Which brings us to the subject of this book: the title’s absent scientist.
In the late 1960s, “Dr” (the quotation marks will be explained) Michael Briggs was a world authority on the pill and research director at Schering’s UK arm. He defended Primodos against claims that it caused birth defects and miscarriages. Though his exact role remains unclear, he was later accused of engineering the collapse of a court case against the drug company.
The Schering job was one more rung up a ladder that had taken Briggs a long way from his working-class family in Manchester. There was a PhD from Cornell University in the US, a doctor of science degree from Wellington’s Victoria University at just 27 years old, leadership of the science department at Deakin University in Australia, work for Nasa advising on missions to Mars, hundreds of scientific papers, inventions – in all, he was a biochemist with a most impressive CV.
Until, suddenly, it all came crashing down.
At Deakin, there were rumours that Briggs was making up test results and diverting funds into his own bank account. Then, in 1986, a Sunday Times story exposed “The bogus work of Prof Briggs”. (The News of the World headline was punchier: “Bogus boffin is unmasked”.) The Sunday Times called Briggs “one of the most influential international experts on contraceptives and an adviser to the World Health Organisation”, and accused him of fabricating research into the health risks of new-generation pills. In an interview, Briggs admitted to deceptions in his work.
Drug companies had relied on Briggs to show their pills were safe; now, his fakery raised doubts about the side effects of contraceptives used by millions of women around the world.
By the time the story broke, Briggs had abruptly fled from Deakin, thwarting university inquiries into his conduct, arriving in Spain, where he died soon afterwards at the age of 51. He’d already fled his family, leaving behind a wife and two small children.
Now, almost four decades later, his daughter sets out to reconstruct the life story of a man who was always moving on, from job to job, from his family, always “away from the smoke of burning bridges”.
Joanne Briggs is clear that this is a memoir, not a history. Given the passage of time, and the shortage of hard evidence, there’s a high speculation-to-fact ratio.
One fact she does discover is that the Cornell doctorate – the foundation of Briggs’ career – was a fake. It was easily done: take a master’s dissertation, written after only a year’s study, bulk it out with extra material, add a new title page describing it as a PhD thesis, get it rebound, put it on your office bookshelf and hope no one looks too closely, or checks with Cornell, which still has the original version.
As for the New Zealand degree, how “Dr” Briggs got that remains murky; the dissertation he submitted is a hodge-podge of unrelated articles, earning a thumbs-down from two eminent external examiners.
All of which might be just a matter for academic tut-tutting, but for the fact that so many women relied on Briggs’ supposed research.
Away from academia, there are hints of classified work for the British government, clandestine trips into East Germany, even a suggestion that he poisoned his first wife, the author’s mother.
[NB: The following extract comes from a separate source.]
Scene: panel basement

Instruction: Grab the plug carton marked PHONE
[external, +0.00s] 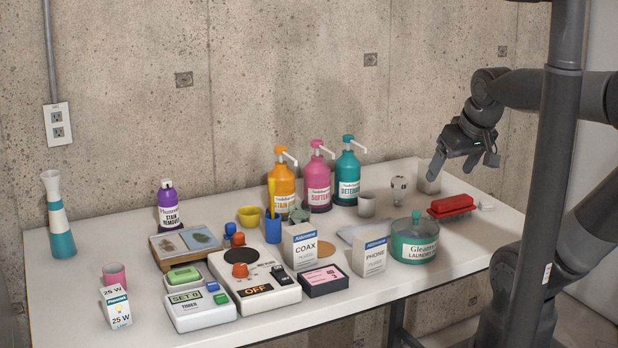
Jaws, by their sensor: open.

But they’re only that – hints. The doctored thesis is one of the few pieces of hard evidence. Even Briggs’ death is a blur – alive one minute, dead and buried the next.
In the end, this isn’t so much an exposé of shoddy science as a daughter’s attempt to understand the father she never had a chance to know.
“When I was small,” she writes, “I believed my dad to be the only man who knew all science.”
Now, she uses fiction to imagine her way into her father’s life, and discovers a man whose most audacious invention was himself.
The Scientist Who Wasn’t There, by Joanne Briggs (Ithaka, $39.99), is out now.